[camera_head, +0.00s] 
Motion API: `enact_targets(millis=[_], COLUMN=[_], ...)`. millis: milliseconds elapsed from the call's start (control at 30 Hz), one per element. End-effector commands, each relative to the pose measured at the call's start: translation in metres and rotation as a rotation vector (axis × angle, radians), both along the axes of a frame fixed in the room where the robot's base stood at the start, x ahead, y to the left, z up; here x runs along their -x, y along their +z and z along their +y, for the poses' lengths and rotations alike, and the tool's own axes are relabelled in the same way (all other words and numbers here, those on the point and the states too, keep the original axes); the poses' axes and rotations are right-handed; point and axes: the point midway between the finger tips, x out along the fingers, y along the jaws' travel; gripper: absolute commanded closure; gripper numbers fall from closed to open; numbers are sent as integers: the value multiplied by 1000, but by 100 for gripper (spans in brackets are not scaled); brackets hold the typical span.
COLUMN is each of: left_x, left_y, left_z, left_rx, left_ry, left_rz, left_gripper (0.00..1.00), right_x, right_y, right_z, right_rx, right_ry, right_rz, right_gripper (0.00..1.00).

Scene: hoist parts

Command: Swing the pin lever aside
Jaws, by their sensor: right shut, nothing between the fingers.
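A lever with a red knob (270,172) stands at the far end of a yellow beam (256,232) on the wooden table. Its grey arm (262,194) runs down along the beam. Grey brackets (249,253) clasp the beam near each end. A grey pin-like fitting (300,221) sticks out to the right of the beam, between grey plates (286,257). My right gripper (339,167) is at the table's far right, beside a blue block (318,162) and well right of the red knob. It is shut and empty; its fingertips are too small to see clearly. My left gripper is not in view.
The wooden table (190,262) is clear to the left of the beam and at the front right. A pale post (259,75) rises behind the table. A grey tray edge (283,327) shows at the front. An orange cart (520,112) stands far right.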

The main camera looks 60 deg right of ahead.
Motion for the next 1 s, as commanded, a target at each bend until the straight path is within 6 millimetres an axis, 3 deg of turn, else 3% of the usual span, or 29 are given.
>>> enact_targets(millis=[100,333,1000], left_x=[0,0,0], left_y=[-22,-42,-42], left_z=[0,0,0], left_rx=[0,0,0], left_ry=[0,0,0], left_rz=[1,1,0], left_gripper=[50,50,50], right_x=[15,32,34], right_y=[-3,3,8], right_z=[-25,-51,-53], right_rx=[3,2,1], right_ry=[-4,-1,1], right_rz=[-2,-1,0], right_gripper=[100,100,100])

......

> _INSTRUCTIONS FOR THE TASK_: Restate the data above exactly, keeping each word as it stands.

> _RESULT_:
[camera_head, +0.00s] 
Motion API: `enact_targets(millis=[_], COLUMN=[_], ...)`. millis: milliseconds elapsed from the call's start (control at 30 Hz), one per element. End-effector commands, each relative to the pose measured at the call's start: translation in metres and rotation as a rotation vector (axis × angle, radians), both along the axes of a frame fixed in the room where the robot's base stood at the start, x ahead, y to the left, z up; here x runs along their -x, y along their +z and z along their +y, for the poses' lengths and rotations alike, and the tool's own axes are relabelled in the same way (all other words and numbers here, those on the point and the states too, keep the original axes); the poses' axes and rotations are right-handed; point and axes: the point midway between the finger tips, x out along the fingers, y along the jaws' travel; gripper: absolute commanded closure; gripper numbers fall from closed to open; numbers are sent as integers: the value multiplied by 1000, but by 100 for gripper (spans in brackets are not scaled); brackets hold the typical span.
COLUMN is each of: left_x, left_y, left_z, left_rx, left_ry, left_rz, left_gripper (0.00..1.00), right_x, right_y, right_z, right_rx, right_ry, right_rz, right_gripper (0.00..1.00).

Scene: hoist parts

Command: Swing the pin lever aside
Jaws, by their sensor: right shut, nothing between the fingers.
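A lever with a red knob (270,172) stands at the far end of a yellow beam (256,232) on the wooden table. Its grey arm (262,194) runs down along the beam. Grey brackets (249,253) clasp the beam near each end. A grey pin-like fitting (300,221) sticks out to the right of the beam, between grey plates (286,257). My right gripper (339,167) is at the table's far right, beside a blue block (318,162) and well right of the red knob. It is shut and empty; its fingertips are too small to see clearly. My left gripper is not in view.
The wooden table (190,262) is clear to the left of the beam and at the front right. A pale post (259,75) rises behind the table. A grey tray edge (283,327) shows at the front. An orange cart (520,112) stands far right.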

The main camera looks 60 deg right of ahead.
Motion for the next 1 s, as commanded, a target at each bend until the straight path is within 6 millimetres an axis, 3 deg of turn, else 3% of the usual span, or 29 are given.
>>> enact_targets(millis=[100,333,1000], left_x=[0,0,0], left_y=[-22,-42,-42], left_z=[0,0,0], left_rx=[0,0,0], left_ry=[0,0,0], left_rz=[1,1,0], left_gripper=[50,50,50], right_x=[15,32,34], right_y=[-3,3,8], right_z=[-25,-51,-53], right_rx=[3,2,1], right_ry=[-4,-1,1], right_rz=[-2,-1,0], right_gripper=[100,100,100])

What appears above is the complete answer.